Under the Eye of the Gods

The decision to go to the bar and have a cappuccino resulted in us (my husband and myself) missing the chance to get a chair because when we entered the Pantheon last Sunday morning all seats had been taken. At 8am on Pentecost day the sun was shining hot as we had made the journey by bus from the hostel to the temple; the centre of Rome was already busy with eager tourists.

Inside the building the seating area was cordoned off as hundreds of people poured in; we were lucky enough to be standing right up to the rope giving us a good clear view of the proceedings before, during and after the ceremony. We knew we were going to be there for about three hours and got mentally prepared for it.

The venue itself is worth the experience. I had revisited the Pantheon back in November and looked in awe while a light soft rain poured through the circular opening in the roof, glittering in the shaft of light as it fell on the beautiful marbled floor. This time though I had come for something special and was determined to stay standing for as long as it took.

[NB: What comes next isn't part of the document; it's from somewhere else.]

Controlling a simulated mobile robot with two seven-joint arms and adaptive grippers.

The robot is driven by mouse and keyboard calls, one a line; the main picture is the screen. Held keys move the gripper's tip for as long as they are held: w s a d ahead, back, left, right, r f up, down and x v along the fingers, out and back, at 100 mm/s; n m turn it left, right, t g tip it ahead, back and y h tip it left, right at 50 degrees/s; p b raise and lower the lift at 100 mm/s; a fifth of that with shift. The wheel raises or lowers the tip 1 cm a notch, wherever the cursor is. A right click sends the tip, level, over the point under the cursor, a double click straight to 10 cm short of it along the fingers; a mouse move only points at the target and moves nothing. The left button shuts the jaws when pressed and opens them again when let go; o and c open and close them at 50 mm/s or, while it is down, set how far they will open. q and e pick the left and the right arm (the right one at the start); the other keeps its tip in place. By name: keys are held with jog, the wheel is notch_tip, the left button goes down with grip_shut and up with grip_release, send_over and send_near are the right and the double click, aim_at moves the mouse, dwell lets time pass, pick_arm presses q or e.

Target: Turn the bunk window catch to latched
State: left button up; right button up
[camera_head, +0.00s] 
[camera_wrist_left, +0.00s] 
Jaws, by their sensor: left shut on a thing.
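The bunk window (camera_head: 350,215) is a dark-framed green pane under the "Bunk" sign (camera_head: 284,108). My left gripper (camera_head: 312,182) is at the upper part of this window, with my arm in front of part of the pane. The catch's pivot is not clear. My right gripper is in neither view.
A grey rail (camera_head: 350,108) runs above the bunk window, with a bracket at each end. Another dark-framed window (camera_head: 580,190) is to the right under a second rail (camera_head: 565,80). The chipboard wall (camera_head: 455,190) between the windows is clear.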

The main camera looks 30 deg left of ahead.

I believe that looking up into the opening above at regular intervals is what kept me there. This circle is a window open to the sky like an enormous eye (oculus is the latin name) the eye of the Gods; you look into it and it looks down on you and you feel observed at all times. I watched the sun projecting a blinding luminous circle that moved across the internal wall in slow motion illuminating statues, decorative columns, triangular pediments and niches picking them out one by one like characters in a play that has been performed daily throughout the centuries.

This eye I felt, kept me glued to my spot and helped me get over the restlessness, the impatience and the back pain until the choir started singing and the ceremony began. Though I have not been at Mass in a very long time and I admit that I was there mainly  for the final event, the music and the ritual brought me back to the time when I was a child and I allowed the rhythmic chanting of the prayers to bring me into a space of stillness and calm.

When, at the end of the Mass, a rain of fluttering rose petals started coming down from the oculus a big loud Ahhh! came from the crowd, a kind of released tension that had been building up inside each one of us, waiting for this moment. It was magical and moving and visually powerful to see the petals slowly falling on the floor of the temple. After the procession of priests had left the church, a group of children where invited to enter the central area of the floor covered with the petals and play with them until, unable to hold it off any longer, the adults too broke ranks and jumped over the ropes and dived into a playful rose petals orgy, with no regard of age, creed or race trowing handful of petals into the air with wide grins of sensual satisfaction on their faces while cameras, phones and iPads where snapping incessantly to immortalise  a moment of pure ecstasy of both pagan and religious nature.

I did myself join in of course and stayed there until my husband dragged me outdoors where the heroes of the event, the firemen of Rome who had climbed the cupola to perform the rose petals’ magic under the scorching sun, now stood proudly beside their red fire engine.

“Do you think they were wearing harnesses?” I asked my husband, but we both agreed they must have wore wings instead.